I’m not proposing a definition. I don’t think, as a field, we’re ready. Although it’s clear that how we define elder abuse will directly affect practice by dictating whom we serve, the size of caseloads, and the service needs of victims, definitions have largely been the province of researchers and policy makers. What I am suggesting is that practitioners join the “definitional debates.” We need their insights to help us understand how the various criteria used to define abuse translate to victims’ needs and the supply and demand for services. I’d be interested to hear what others think.


Tatiana said...

Good points. If professionals who work in the field can't agree on what we're talking about, how do we expect the public and politicians to? I would draw the line at including street crime. It also seems to me that the definitions we use need to match the setting and the circumstances. One or two negligent acts by a caregiver shouldn't cast a caregiver as a neglector. Sometimes unforeseen events happen, not with malicious intention. But I wouldn't say the same for sexual abuse. What a horrible experience for Mr. Wiesel!

Harriet said...

Lisa, again an excellent post. I agree with all of your comments and have struggled often with what should constitute an appropriate definition of elder abuse. I do, however, have one addition that I would like to add to your five criteria for elder abuse. It seems to me that if the perpetrator(s) target the elder population to the exclusion of all others; this, too, sould constitute elder abuse. Even if the elder does not have an impairment(s), is not in a "special relationship" with the perpetrator(s), or if the act does not result in harm; I strongly feel that the intent to single out the elderly population (primarily for financial gain) should constitute an act of elder abuse.
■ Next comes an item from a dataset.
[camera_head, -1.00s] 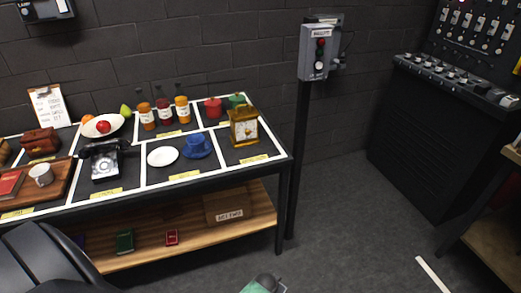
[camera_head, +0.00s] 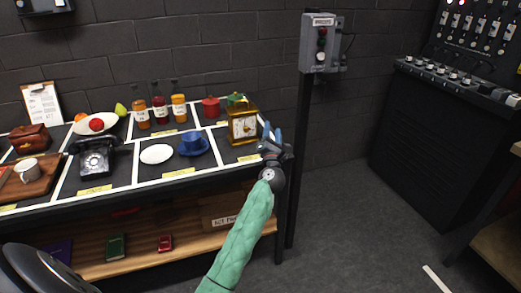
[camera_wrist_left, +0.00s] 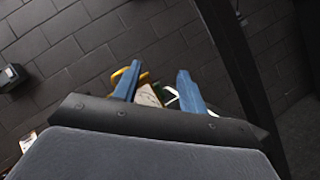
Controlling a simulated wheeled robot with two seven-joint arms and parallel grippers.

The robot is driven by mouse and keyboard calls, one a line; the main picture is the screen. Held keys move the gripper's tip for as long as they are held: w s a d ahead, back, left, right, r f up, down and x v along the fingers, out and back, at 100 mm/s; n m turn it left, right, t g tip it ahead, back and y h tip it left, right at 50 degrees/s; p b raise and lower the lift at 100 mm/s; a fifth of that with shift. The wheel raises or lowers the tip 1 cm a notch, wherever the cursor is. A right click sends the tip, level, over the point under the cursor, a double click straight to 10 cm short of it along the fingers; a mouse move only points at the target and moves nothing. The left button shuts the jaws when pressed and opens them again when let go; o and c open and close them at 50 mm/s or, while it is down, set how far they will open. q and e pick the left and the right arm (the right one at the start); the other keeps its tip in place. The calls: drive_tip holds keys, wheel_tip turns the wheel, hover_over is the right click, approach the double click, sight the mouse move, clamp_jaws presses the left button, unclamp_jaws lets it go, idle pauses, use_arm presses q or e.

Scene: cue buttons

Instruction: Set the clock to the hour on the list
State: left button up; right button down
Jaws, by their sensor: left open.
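The gold clock (camera_head: 243,125) with a pale face stands at the right end of the prop table, in its own taped box. In the left wrist view the clock (camera_wrist_left: 147,95) shows partly between and behind the fingers. The list (camera_head: 42,103) is a white sheet on a clipboard leaning on the wall at the table's left; its writing is too small to read. My left gripper (camera_head: 272,133) is open and empty, just right of the clock and apart from it; its blue fingers (camera_wrist_left: 155,85) point toward the wall. My right gripper is not in view.
A dark post with a grey switch box (camera_head: 320,45) stands right of the table. The floor (camera_head: 350,220) at right is clear.

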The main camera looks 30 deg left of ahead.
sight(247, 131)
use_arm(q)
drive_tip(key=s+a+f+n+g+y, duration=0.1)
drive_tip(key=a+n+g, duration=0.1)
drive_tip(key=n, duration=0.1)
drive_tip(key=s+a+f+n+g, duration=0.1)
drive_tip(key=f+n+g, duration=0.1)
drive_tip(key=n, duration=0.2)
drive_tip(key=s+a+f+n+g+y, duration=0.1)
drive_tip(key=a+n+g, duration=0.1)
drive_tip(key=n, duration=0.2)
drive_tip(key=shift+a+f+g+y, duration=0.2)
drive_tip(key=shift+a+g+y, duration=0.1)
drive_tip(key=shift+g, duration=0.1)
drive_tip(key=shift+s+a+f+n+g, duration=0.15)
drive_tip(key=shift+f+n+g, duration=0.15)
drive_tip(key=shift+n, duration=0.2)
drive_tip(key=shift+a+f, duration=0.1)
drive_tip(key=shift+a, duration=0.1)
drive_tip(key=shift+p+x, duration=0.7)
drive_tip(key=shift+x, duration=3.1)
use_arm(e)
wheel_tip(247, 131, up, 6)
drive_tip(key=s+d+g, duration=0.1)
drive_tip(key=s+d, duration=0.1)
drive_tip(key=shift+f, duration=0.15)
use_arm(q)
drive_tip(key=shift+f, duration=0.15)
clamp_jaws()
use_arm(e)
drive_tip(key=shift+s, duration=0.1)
I would be most interested to hear what others have to say on this topic. It would be wonderful if a dialogue concerning an appropriate and encompassing definition for elder abuse could be started on this blog site.


Spot said...

First, Lisa, thanks for the discussion. It is extremely valuable and points to the subtleties of the human condition.
Second, I am not a "professional" in this area, just a family member who has been affected by elder abuse. See my story at
So my point is this: It seems a better definition and understanding is necessary. When one county APS performed a perfunctory visit and declared that my grandmother "seems happy" they did not consider all of the facts around her condition. Now, over a year later her mental and physical health has declined in the hands of people who have isolated her and are using the legal system for their gain. It has taken a year of court battles just to get a full evaluation. And now hopefully the APS from a different county will conduct a more complete evaluation. I have to say that I am not holding my breath.

Anonymous said...

I'm one of those people you are debating. I'm 68, perhaps to young, not frail? I have a computer I'm on every day, perhaps to smart?
I had people come into my life when I was very needy, my 16 yr. relationship ended and for me, abruptly, and I took it very hard and was an emotional wreck. They were kind to me and I really needed that,now almost a year later I have nothing left. They got my, truck, a car, I don't now what's left of my belongings I can't get to where I lived, I have no transportation.They have my Will and guess who is in it, they have my Advance Directive and other important papers. I have nothing left.
Elder Protective Services tell me they broke no laws. They moved me when I didn't want them to and that was that. I have no way to get around, to get food but they broke no law..
What more did they have to do? Am I to young, I'm disabled do to chronic illness but that's not enough.
What is Elder abuse,how bad does it have to be.
Not only did these people take advantage of me now I feel beat up by the people I thought would help me.